I received a very reasonable offer from someone this year, delivered politely, and I said no. He asked for a counter but I just didn’t have the stomach to offer one. Why? Last year he called an offer I made ridiculous and when I objected to his tone he said something along the lines of: “This isn’t a tea party, you know.” Well, he may think a fantasy baseball league encounter is the equivalent of a longshoremens’ night out at the local pub, but that’s not my style. I face enough stress, and challenging people, in my day job.

*Assume the person making what seems to be an obvious low-ball offer knows it’s a low-ball offer. It’s very hard to be objective about your own players. You follow a player through his minor league career and pick him in the March draft, he hits .340 in April with six home runs, you’re giddy as heck, feel like a genius, and suddenly notice an established player is hitting .196 in April with two rbis, and has a bothersome hammy. You listen to experts constantly chanting the mantra “buy low, sell high,” so you make an offer legitimately believing it’s fair, and then you get a response a treats it like a slap in the face. I remember touting Jeff Hamilton last year in late April and I got heckled a fair bit, but I legitimately believed I’d struck gold. I think his performance since then has proven that, when healthy, this guy is a stud. But when I flogged him in early-2007 trade talks some of my leaguemates treated me like a snake oil salesman.

Last year I broke my own rule and responded to an offer by saying something along the lines of, “Please be serious.” I had dangled the league’s best closer, looking for a starter, and was offered a rookie pitcher with a 5.00-plus era. But I think I let my disappointment over the lack of decent offers from others get the best of me, and I took out my frustrations on this poor guy. Maybe he’s in keeper leagues where this phenom is considered gold, and perhaps he actually thought the kid was about to have a huge second half. I felt badly, as the guy did take offence, and I think I unnecessarily burned a bridge.

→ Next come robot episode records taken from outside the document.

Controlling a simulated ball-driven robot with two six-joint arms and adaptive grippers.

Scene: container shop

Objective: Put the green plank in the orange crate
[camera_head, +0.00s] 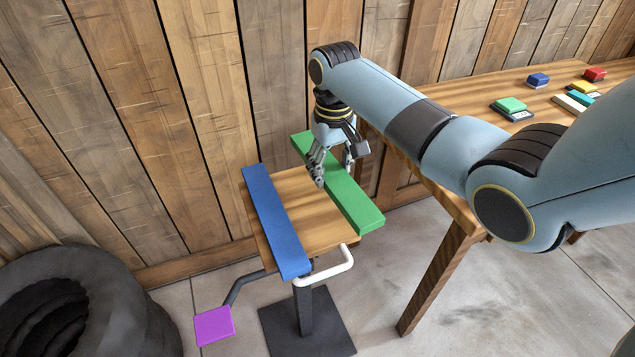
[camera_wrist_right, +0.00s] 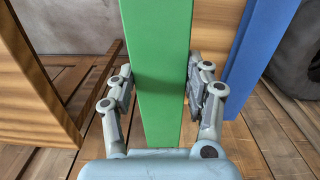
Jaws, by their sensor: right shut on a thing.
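The green plank (camera_head: 347,190) lies along the right edge of a small wooden stand top (camera_head: 310,207) in the head view. My right gripper (camera_head: 333,170) is over the plank's far half, with its fingers on either side of it. In the right wrist view my right gripper (camera_wrist_right: 163,95) is shut on the green plank (camera_wrist_right: 157,50), one finger at each long side. I cannot tell whether the plank is lifted off the stand. No orange crate shows in either view. My left gripper is not in view.
A blue plank (camera_head: 275,220) lies along the stand's left edge. A white handle (camera_head: 332,268) and a purple pad (camera_head: 214,325) stick out below. Black tires (camera_head: 130,310) stand at left. A wooden table (camera_head: 465,95) with several small coloured items is at right; a plank wall (camera_head: 180,110) stands behind.

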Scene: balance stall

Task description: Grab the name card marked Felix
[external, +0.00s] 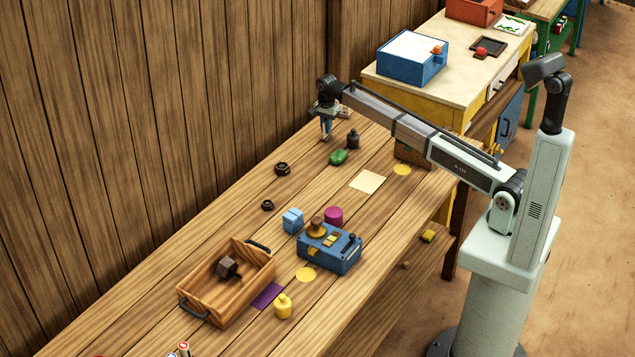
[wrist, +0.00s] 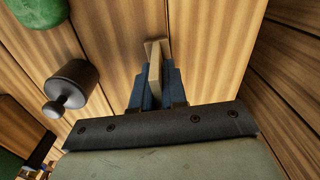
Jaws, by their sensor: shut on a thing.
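My gripper (external: 326,133) is at the far end of the wooden table, near the plank wall, pointing down. In the wrist view its blue fingers (wrist: 153,90) are shut on a thin, pale wooden piece (wrist: 154,54), seen nearly edge-on. I cannot read any writing on it, so I cannot tell whether it is the Felix card. In the external view the held piece is too small to make out. Whether it touches the table is unclear.
Close by are a dark weight (external: 353,140) and a green lump (external: 338,157). A small pale item (external: 345,112) lies behind my gripper. Further along are black nuts (external: 282,168), a blue box device (external: 330,249) and a wooden tray (external: 205,300). The table's middle left is mostly clear.

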*Harass or argue with someone who turns you down, unless they say something that you believe is fundamentally incorrect. Even then it’s probably best to begin with: “I realize we aren’t going to do this deal but I just wanted to point out that I think you are underestimating my player’s value because of…”

*Don’t always ask for offers without coming up with your own. Do some legwork yourself. I was in a league with a guy with the attention span of a three-year-old who would break most of the aforementioned rules. He’d post on the forum: “Offers! Where are my offers? C’mon guys, I need to make a move.” And when we actually sent him offers, by email or even by phone, he didn’t even respond.

To sum up, be polite and respectful, and don’t abuse the anonymity the internet age provides you. Pretend an e-mail is a phone call, and an actual exchange is a live conversation. Ask yourself: “Is this something I’d say face-to-face?” AND, most important, remember that no one views players exactly the way you do.

-30-

(Peter O¹Neil, who covers Europe from Paris for a Canadian news agency, is a
former stock market columnist for the Financial Times of Canada. He won the
2007 Rotoman¹s Regulars non-keeper title and is multiple winner of the Brian
Baskin¹s Fantasy Baseball League based in Ottawa.)

One thought on “Peter O’Neil: Etiquette!

  1. This all seems like common sense to me, but it’s amazing how many owners I’ve run across over the years who break these rules over and over and over again. The worst in my opinion is the owner who does what Peter said, which is post messages over and over again that say, “Make me an offer” on the message board. It’s incredibly lazy, and you sort of feel like, “why should I deal with this guy who doesn’t even have the imagination to make me a good offer?”